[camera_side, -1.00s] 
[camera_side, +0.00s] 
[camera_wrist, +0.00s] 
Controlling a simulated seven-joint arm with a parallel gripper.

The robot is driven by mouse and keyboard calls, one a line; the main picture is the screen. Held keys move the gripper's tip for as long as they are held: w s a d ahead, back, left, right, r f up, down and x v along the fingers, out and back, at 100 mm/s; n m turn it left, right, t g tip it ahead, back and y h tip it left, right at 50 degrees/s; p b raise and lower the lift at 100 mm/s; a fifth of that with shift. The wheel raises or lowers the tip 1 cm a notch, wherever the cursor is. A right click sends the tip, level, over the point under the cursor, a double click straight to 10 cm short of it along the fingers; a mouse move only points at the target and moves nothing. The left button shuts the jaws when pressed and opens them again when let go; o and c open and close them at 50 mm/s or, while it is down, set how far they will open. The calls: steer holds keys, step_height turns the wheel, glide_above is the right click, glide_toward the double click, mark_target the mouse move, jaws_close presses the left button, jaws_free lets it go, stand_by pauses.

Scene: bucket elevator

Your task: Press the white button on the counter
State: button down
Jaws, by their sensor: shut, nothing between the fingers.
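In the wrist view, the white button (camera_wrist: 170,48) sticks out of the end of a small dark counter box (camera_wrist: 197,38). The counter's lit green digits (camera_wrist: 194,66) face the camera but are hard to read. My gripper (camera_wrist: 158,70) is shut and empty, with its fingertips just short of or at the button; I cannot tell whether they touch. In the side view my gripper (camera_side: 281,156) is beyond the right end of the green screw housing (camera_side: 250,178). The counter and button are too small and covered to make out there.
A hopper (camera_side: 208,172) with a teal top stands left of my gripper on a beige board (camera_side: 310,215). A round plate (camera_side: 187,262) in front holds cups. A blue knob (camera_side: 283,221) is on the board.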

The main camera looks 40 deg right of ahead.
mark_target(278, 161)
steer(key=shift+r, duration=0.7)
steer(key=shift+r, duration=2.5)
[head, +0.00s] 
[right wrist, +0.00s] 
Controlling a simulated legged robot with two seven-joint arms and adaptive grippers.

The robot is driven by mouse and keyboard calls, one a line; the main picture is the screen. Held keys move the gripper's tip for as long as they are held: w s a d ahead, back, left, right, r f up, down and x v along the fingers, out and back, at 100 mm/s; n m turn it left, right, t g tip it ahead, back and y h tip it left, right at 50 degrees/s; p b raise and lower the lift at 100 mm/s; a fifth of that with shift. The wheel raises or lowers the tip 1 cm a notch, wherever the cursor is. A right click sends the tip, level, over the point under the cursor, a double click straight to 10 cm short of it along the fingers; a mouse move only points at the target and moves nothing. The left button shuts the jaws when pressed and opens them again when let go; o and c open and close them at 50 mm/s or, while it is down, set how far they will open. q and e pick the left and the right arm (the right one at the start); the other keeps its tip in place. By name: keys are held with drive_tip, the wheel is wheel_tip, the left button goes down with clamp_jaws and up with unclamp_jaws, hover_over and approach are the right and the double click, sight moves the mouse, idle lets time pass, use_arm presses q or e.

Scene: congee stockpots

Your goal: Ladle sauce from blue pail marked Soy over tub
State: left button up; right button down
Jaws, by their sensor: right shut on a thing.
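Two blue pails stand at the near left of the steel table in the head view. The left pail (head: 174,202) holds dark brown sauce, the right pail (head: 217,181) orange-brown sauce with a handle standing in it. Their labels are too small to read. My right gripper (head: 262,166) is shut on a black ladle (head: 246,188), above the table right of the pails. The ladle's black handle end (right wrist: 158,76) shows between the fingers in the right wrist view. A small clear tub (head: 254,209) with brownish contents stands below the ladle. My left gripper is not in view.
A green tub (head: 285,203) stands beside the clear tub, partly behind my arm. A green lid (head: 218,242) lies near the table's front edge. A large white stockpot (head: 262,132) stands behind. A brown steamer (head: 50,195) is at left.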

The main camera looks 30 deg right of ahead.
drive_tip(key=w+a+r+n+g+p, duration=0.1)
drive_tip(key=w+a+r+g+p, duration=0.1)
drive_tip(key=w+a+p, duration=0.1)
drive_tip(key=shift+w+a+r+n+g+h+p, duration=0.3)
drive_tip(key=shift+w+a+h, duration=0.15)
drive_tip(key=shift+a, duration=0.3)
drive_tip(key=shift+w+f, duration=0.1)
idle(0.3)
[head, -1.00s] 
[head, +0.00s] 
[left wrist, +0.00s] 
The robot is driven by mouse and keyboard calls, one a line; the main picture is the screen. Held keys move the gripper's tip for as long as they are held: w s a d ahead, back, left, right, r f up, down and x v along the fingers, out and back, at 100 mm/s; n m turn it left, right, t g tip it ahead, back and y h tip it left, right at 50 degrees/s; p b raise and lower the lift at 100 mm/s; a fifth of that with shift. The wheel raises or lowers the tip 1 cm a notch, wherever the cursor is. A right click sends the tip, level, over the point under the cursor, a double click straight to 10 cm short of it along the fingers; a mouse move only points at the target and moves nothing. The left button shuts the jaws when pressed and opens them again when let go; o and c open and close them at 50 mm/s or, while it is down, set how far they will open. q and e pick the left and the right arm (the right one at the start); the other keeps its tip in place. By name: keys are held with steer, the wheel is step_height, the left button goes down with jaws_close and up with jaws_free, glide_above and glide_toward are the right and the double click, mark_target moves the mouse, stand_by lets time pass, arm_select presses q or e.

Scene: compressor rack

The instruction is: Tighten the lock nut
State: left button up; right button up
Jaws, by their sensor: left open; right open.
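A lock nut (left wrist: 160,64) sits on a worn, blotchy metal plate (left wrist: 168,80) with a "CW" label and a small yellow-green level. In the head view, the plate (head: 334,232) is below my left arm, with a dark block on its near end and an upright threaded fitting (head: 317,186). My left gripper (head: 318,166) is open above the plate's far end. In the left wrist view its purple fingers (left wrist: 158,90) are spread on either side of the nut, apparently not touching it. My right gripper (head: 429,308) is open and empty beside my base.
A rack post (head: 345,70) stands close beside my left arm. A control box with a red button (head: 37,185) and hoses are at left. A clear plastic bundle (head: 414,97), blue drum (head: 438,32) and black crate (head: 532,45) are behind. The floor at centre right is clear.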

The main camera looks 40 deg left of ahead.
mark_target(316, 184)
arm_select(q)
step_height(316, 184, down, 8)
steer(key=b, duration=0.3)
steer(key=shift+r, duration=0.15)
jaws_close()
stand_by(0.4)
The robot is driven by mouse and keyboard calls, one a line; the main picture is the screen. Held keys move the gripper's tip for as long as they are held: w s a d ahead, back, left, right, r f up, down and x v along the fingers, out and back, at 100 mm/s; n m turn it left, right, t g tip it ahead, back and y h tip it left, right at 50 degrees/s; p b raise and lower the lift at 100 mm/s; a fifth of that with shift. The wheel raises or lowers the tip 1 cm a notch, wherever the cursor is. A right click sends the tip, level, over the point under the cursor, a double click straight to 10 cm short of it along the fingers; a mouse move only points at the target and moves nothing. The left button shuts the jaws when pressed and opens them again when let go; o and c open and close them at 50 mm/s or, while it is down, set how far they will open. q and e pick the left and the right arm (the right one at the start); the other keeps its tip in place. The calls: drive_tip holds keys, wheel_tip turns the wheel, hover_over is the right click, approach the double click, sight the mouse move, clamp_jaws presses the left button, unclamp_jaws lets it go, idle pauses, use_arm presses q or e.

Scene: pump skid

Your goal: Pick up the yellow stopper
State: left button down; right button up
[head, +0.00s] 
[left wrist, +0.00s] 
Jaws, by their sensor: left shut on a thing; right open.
* * * *
- **GIVEN TASK**:
Transcribe all the entries, keeping each one exactly as it is.

- **RESULT FOR THIS EXERCISE**:
[camera_side, -1.00s] 
[camera_side, +0.00s] 
[camera_wrist, +0.00s] 
Controlling a simulated seven-joint arm with a parallel gripper.

The robot is driven by mouse and keyboard calls, one a line; the main picture is the screen. Held keys move the gripper's tip for as long as they are held: w s a d ahead, back, left, right, r f up, down and x v along the fingers, out and back, at 100 mm/s; n m turn it left, right, t g tip it ahead, back and y h tip it left, right at 50 degrees/s; p b raise and lower the lift at 100 mm/s; a fifth of that with shift. The wheel raises or lowers the tip 1 cm a notch, wherever the cursor is. A right click sends the tip, level, over the point under the cursor, a double click straight to 10 cm short of it along the fingers; a mouse move only points at the target and moves nothing. The left button shuts the jaws when pressed and opens them again when let go; o and c open and close them at 50 mm/s or, while it is down, set how far they will open. The calls: steer holds keys, step_height turns the wheel, glide_above is the right click, glide_toward the double click, mark_target the mouse move, jaws_close presses the left button, jaws_free lets it go, stand_by pauses.

Scene: bucket elevator

Your task: Press the white button on the counter
State: button down
Jaws, by their sensor: shut, nothing between the fingers.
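In the wrist view, the white button (camera_wrist: 170,48) sticks out of the end of a small dark counter box (camera_wrist: 197,38). The counter's lit green digits (camera_wrist: 194,66) face the camera but are hard to read. My gripper (camera_wrist: 158,70) is shut and empty, with its fingertips just short of or at the button; I cannot tell whether they touch. In the side view my gripper (camera_side: 281,156) is beyond the right end of the green screw housing (camera_side: 250,178). The counter and button are too small and covered to make out there.
A hopper (camera_side: 208,172) with a teal top stands left of my gripper on a beige board (camera_side: 310,215). A round plate (camera_side: 187,262) in front holds cups. A blue knob (camera_side: 283,221) is on the board.

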The main camera looks 40 deg right of ahead.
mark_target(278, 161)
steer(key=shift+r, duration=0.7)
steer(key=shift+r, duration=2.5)
[head, +0.00s] 
[right wrist, +0.00s] 
Controlling a simulated legged robot with two seven-joint arms and adaptive grippers.

The robot is driven by mouse and keyboard calls, one a line; the main picture is the screen. Held keys move the gripper's tip for as long as they are held: w s a d ahead, back, left, right, r f up, down and x v along the fingers, out and back, at 100 mm/s; n m turn it left, right, t g tip it ahead, back and y h tip it left, right at 50 degrees/s; p b raise and lower the lift at 100 mm/s; a fifth of that with shift. The wheel raises or lowers the tip 1 cm a notch, wherever the cursor is. A right click sends the tip, level, over the point under the cursor, a double click straight to 10 cm short of it along the fingers; a mouse move only points at the target and moves nothing. The left button shuts the jaws when pressed and opens them again when let go; o and c open and close them at 50 mm/s or, while it is down, set how far they will open. q and e pick the left and the right arm (the right one at the start); the other keeps its tip in place. By name: keys are held with drive_tip, the wheel is wheel_tip, the left button goes down with clamp_jaws and up with unclamp_jaws, hover_over and approach are the right and the double click, sight moves the mouse, idle lets time pass, use_arm presses q or e.

Scene: congee stockpots

Your goal: Ladle sauce from blue pail marked Soy over tub
State: left button up; right button down
Jaws, by their sensor: right shut on a thing.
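Two blue pails stand at the near left of the steel table in the head view. The left pail (head: 174,202) holds dark brown sauce, the right pail (head: 217,181) orange-brown sauce with a handle standing in it. Their labels are too small to read. My right gripper (head: 262,166) is shut on a black ladle (head: 246,188), above the table right of the pails. The ladle's black handle end (right wrist: 158,76) shows between the fingers in the right wrist view. A small clear tub (head: 254,209) with brownish contents stands below the ladle. My left gripper is not in view.
A green tub (head: 285,203) stands beside the clear tub, partly behind my arm. A green lid (head: 218,242) lies near the table's front edge. A large white stockpot (head: 262,132) stands behind. A brown steamer (head: 50,195) is at left.

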The main camera looks 30 deg right of ahead.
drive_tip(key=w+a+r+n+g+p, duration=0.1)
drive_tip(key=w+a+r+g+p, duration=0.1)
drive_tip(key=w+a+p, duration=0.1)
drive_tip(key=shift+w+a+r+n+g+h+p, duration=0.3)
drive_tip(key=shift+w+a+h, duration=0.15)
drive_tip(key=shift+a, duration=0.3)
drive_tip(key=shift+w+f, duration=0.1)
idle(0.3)
[head, -1.00s] 
[head, +0.00s] 
[left wrist, +0.00s] 
The robot is driven by mouse and keyboard calls, one a line; the main picture is the screen. Held keys move the gripper's tip for as long as they are held: w s a d ahead, back, left, right, r f up, down and x v along the fingers, out and back, at 100 mm/s; n m turn it left, right, t g tip it ahead, back and y h tip it left, right at 50 degrees/s; p b raise and lower the lift at 100 mm/s; a fifth of that with shift. The wheel raises or lowers the tip 1 cm a notch, wherever the cursor is. A right click sends the tip, level, over the point under the cursor, a double click straight to 10 cm short of it along the fingers; a mouse move only points at the target and moves nothing. The left button shuts the jaws when pressed and opens them again when let go; o and c open and close them at 50 mm/s or, while it is down, set how far they will open. q and e pick the left and the right arm (the right one at the start); the other keeps its tip in place. By name: keys are held with steer, the wheel is step_height, the left button goes down with jaws_close and up with jaws_free, glide_above and glide_toward are the right and the double click, mark_target moves the mouse, stand_by lets time pass, arm_select presses q or e.

Scene: compressor rack

The instruction is: Tighten the lock nut
State: left button up; right button up
Jaws, by their sensor: left open; right open.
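A lock nut (left wrist: 160,64) sits on a worn, blotchy metal plate (left wrist: 168,80) with a "CW" label and a small yellow-green level. In the head view, the plate (head: 334,232) is below my left arm, with a dark block on its near end and an upright threaded fitting (head: 317,186). My left gripper (head: 318,166) is open above the plate's far end. In the left wrist view its purple fingers (left wrist: 158,90) are spread on either side of the nut, apparently not touching it. My right gripper (head: 429,308) is open and empty beside my base.
A rack post (head: 345,70) stands close beside my left arm. A control box with a red button (head: 37,185) and hoses are at left. A clear plastic bundle (head: 414,97), blue drum (head: 438,32) and black crate (head: 532,45) are behind. The floor at centre right is clear.

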The main camera looks 40 deg left of ahead.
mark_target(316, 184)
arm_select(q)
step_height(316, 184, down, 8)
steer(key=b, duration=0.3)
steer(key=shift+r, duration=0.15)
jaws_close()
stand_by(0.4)
The robot is driven by mouse and keyboard calls, one a line; the main picture is the screen. Held keys move the gripper's tip for as long as they are held: w s a d ahead, back, left, right, r f up, down and x v along the fingers, out and back, at 100 mm/s; n m turn it left, right, t g tip it ahead, back and y h tip it left, right at 50 degrees/s; p b raise and lower the lift at 100 mm/s; a fifth of that with shift. The wheel raises or lowers the tip 1 cm a notch, wherever the cursor is. A right click sends the tip, level, over the point under the cursor, a double click straight to 10 cm short of it along the fingers; a mouse move only points at the target and moves nothing. The left button shuts the jaws when pressed and opens them again when let go; o and c open and close them at 50 mm/s or, while it is down, set how far they will open. q and e pick the left and the right arm (the right one at the start); the other keeps its tip in place. The calls: drive_tip holds keys, wheel_tip turns the wheel, hover_over is the right click, approach the double click, sight the mouse move, clamp_jaws presses the left button, unclamp_jaws lets it go, idle pauses, use_arm presses q or e.

Scene: pump skid

Your goal: Pick up the yellow stopper
State: left button down; right button up
[head, +0.00s] 
[left wrist, +0.00s] 
Jaws, by their sensor: left shut on a thing; right open.

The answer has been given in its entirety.